Task brief:
Extract the listing below in full, unchanged.

Data lines:
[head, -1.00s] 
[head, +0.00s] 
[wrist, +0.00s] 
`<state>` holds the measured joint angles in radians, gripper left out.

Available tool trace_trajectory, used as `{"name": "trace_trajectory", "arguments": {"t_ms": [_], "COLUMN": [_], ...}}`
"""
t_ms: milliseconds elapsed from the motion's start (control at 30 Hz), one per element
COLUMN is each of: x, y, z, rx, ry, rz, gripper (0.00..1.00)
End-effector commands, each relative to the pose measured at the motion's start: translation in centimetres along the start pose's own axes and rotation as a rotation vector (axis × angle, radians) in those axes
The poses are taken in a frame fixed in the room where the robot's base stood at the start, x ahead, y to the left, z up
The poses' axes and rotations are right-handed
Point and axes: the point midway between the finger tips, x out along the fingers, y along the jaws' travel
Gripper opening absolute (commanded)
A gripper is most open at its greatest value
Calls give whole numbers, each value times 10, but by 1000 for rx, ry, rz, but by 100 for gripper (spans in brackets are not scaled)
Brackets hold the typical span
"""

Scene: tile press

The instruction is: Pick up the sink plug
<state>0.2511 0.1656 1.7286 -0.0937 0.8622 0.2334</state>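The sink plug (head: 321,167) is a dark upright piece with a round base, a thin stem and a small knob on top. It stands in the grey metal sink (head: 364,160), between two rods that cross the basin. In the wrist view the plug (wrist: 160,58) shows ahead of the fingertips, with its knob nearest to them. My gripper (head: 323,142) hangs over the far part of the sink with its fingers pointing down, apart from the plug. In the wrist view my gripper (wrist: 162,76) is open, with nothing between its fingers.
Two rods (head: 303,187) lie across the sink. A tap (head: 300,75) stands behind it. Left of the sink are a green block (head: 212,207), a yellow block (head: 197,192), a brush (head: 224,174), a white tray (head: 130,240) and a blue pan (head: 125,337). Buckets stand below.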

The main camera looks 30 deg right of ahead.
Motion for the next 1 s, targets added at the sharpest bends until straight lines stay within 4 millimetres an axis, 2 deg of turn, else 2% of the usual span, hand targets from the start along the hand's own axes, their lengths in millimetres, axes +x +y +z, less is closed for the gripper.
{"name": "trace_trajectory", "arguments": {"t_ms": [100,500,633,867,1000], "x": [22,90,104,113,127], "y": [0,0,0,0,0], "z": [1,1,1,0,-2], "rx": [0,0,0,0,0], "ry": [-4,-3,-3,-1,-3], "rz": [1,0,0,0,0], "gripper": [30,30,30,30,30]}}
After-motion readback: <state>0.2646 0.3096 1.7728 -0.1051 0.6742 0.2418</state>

Output of the task:
[head, -1.00s] 
[head, +0.00s] 
[wrist, +0.00s] 
`<state>` holds the measured joint angles in radians, gripper left out.

Available tool trace_trajectory, used as `{"name": "trace_trajectory", "arguments": {"t_ms": [_], "COLUMN": [_], ...}}`
"""
t_ms: milliseconds elapsed from the motion's start (control at 30 Hz), one per element
COLUMN is each of: x, y, z, rx, ry, rz, gripper (0.00..1.00)
End-effector commands, each relative to the pose measured at the motion's start: translation in centimetres along the start pose's own axes and rotation as a rotation vector (axis × angle, radians) in those axes
The poses are taken in a frame fixed in the room where the robot's base stood at the start, x ahead, y to the left, z up
The poses' axes and rotations are right-handed
Point and axes: the point midway between the finger tips, x out along the fingers, y along the jaws' travel
Gripper opening absolute (commanded)
A gripper is most open at its greatest value
Calls give whole numbers, each value times 10, but by 1000 for rx, ry, rz, but by 100 for gripper (spans in brackets are not scaled)
Brackets hold the typical span
"""

Scene: tile press

The instruction is: Pick up the sink plug
<state>0.2511 0.1656 1.7286 -0.0937 0.8622 0.2334</state>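The sink plug (head: 321,167) is a dark upright piece with a round base, a thin stem and a small knob on top. It stands in the grey metal sink (head: 364,160), between two rods that cross the basin. In the wrist view the plug (wrist: 160,58) shows ahead of the fingertips, with its knob nearest to them. My gripper (head: 323,142) hangs over the far part of the sink with its fingers pointing down, apart from the plug. In the wrist view my gripper (wrist: 162,76) is open, with nothing between its fingers.
Two rods (head: 303,187) lie across the sink. A tap (head: 300,75) stands behind it. Left of the sink are a green block (head: 212,207), a yellow block (head: 197,192), a brush (head: 224,174), a white tray (head: 130,240) and a blue pan (head: 125,337). Buckets stand below.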

The main camera looks 30 deg right of ahead.
Motion for the next 1 s, targets added at the sharpest bends until straight lines stay within 4 millimetres an axis, 2 deg of turn, else 2% of the usual span, hand targets from the start along the hand's own axes, their lengths in millimetres, axes +x +y +z, less is closed for the gripper.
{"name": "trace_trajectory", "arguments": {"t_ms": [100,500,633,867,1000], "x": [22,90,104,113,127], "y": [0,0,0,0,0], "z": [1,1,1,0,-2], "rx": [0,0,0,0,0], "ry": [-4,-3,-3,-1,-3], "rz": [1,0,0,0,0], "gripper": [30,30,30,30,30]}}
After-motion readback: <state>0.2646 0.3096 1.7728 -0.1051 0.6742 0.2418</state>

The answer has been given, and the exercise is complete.